Naive scalability as number of cores increases is typically log(n) or sqrt(n)-like function. Simply splitting sub-systems across cores manually will result in 90% 2-core and 75% 4-core utilization which is somewhat easy to show. Performance of naive partitioning can even fall under 50% on 8-core systems (worse than 4-core) due to synchronization overhead.
Quote:
What I'd like to know is what you think as game developers about their overall design? Did you get something out of it? Did you/Are you going to model your next architecture according to something similar, or even be bold to take it directly as the base design? Do you think it's flawed/useless/using a wrong approach? Do you think it's overcomplicated?
It's one way to approach scalability transparently. Due to too many gotchas and platform differences, there is no real silver bullet.
Quote:
I'm being really cautious about giving too much time to entertain this kind of design in our next project, especially since that demo doesn't really make go "wow, cool!" in any way (it's slightly the opposite).
Counter-point: can you design a system which will scale linearly and transparently from 1 - n cores? Optimizing for n==X is "easy". But having an application scale to arbitrary number of cores is something completely else.
The trick here is that n can be 1 (worst case scenario, but must still be supported), any power of n (2, 4, 8) or arbitrary value 17. Or 55. or 6. Any kind of manual partitioning will fail at some large enough n.
In practice, it would be perfectly possible to manually tune thread use for each individual n < 64 case, it would just be too time consuming. Imagine running every benchmark 64 times, and studying thread contention where one change may improve half of the cases, but worsen the other half.
Quote:
Do you think there is a big point to those? Are you doing something like this? What do you think about flexibility or performance in this kind of architecture?
You've mentioned both, OpenMP as well as hard-coded systems. The presented architecture merges both, and adds a few other into the mix.
There is no silver bullet. Smoke demo merely shows how best of each world can be merged.

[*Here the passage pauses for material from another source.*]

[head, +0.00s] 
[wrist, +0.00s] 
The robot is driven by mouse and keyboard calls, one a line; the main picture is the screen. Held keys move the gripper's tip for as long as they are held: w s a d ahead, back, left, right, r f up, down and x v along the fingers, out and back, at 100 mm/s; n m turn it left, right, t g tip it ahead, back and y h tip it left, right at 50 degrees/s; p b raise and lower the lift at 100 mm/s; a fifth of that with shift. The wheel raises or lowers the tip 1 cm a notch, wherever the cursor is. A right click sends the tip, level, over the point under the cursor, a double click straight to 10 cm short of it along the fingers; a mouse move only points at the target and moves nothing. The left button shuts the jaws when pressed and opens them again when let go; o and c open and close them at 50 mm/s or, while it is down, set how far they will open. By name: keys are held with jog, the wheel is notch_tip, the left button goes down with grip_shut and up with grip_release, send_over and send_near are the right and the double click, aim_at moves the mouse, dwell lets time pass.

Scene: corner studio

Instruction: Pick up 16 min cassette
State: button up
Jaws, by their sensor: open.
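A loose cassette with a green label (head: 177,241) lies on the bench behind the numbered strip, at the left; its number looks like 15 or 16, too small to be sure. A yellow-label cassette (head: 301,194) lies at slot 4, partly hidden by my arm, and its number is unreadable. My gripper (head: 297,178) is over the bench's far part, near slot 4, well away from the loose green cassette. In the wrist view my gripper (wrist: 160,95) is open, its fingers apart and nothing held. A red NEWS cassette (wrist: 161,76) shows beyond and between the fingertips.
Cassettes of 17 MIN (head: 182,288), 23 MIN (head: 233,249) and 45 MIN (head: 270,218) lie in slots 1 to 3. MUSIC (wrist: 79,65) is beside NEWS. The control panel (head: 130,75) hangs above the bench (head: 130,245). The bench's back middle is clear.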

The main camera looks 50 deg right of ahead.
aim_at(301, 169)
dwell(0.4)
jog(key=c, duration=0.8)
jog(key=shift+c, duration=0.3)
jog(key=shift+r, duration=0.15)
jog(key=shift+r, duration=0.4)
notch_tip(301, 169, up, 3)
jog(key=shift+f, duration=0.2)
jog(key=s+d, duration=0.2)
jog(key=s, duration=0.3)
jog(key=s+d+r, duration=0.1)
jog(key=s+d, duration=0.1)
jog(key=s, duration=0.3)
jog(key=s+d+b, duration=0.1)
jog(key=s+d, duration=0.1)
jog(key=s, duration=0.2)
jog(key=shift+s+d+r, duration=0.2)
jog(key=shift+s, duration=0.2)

Particle system could utilize OpenMP, physics could use PhysX, and logic could use Lua, while entire framework makes sure all these tasks start appropriately.
Quote:
Last note, I'd like to keep any discussion away from Larrabee/CUDA/GPGPU/alternatives.
No need, Smoke explicitly supports, and even suggests, embarrassingly parallel designs, which are encapsulated inside a single system. I believe that particle system is designed as single sequential system, but can be vectorized (or was that part commented out).
Scalable and concurrent design is not about threads or cores, but about how can a sequential process and data it uses be partitioned in such a way that part or whole of it can be performed concurrently. While vectorization may be one solution, it doesn't solve the problem of interdependant or strictly sequential tasks and dependencies.
The demo however still doesn't solve one problem, namely the dynamic task ordering. It's documented that system dependencies are resolved (via topological sort IIRC?) only once during start-up.
Begin able to dynamically determine dependencies for each frame based on tasks that need to be performed could bring more scalable design, but the overhead is almost guaranteed to negate any benefit of doing so.
Quote:
On my Intel quadcore system, all the 8 threads go at about 90%, but I get less than 30 fps most of the time. Looking at the number of objects in this scene, I would be expecting a lot more.
I don't really recall if it was smoke, or one of related presentations, but I remember seeing single thread being a congestion point. After all systems have completed, main thread performs some work where all other cores sit idle.
I don't remember why exactly that is required, but it's possible to avoid that to a degree, which results closer to 100% utilization.
The demo (and architecture) is still limited by slowest sequential part.
But at the same time, I don't recall particle system being the bottle-neck. In my case it was physics, and turning it off increased the FPS by 4 times or so. Fire and water however were never an issue.